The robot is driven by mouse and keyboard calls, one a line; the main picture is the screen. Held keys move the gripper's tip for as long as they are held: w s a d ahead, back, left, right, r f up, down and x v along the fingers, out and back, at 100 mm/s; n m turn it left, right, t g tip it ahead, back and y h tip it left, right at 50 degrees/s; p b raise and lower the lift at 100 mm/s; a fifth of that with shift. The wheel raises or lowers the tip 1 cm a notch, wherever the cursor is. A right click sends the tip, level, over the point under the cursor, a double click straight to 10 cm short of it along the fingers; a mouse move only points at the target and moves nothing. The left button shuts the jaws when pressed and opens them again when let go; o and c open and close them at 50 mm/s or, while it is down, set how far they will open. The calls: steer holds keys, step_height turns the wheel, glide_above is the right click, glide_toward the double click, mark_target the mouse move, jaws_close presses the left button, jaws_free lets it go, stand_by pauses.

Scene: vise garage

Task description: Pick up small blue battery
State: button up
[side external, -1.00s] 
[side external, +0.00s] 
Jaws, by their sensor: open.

---+---

## Requirement
The required output is the span of lines from the one containing "Task description: Pick up small blue battery" to the last line, reproduced character for character.

## Task response
Task description: Pick up small blue battery
State: button up
[side external, -1.00s] 
[side external, +0.00s] 
Jaws, by their sensor: open.

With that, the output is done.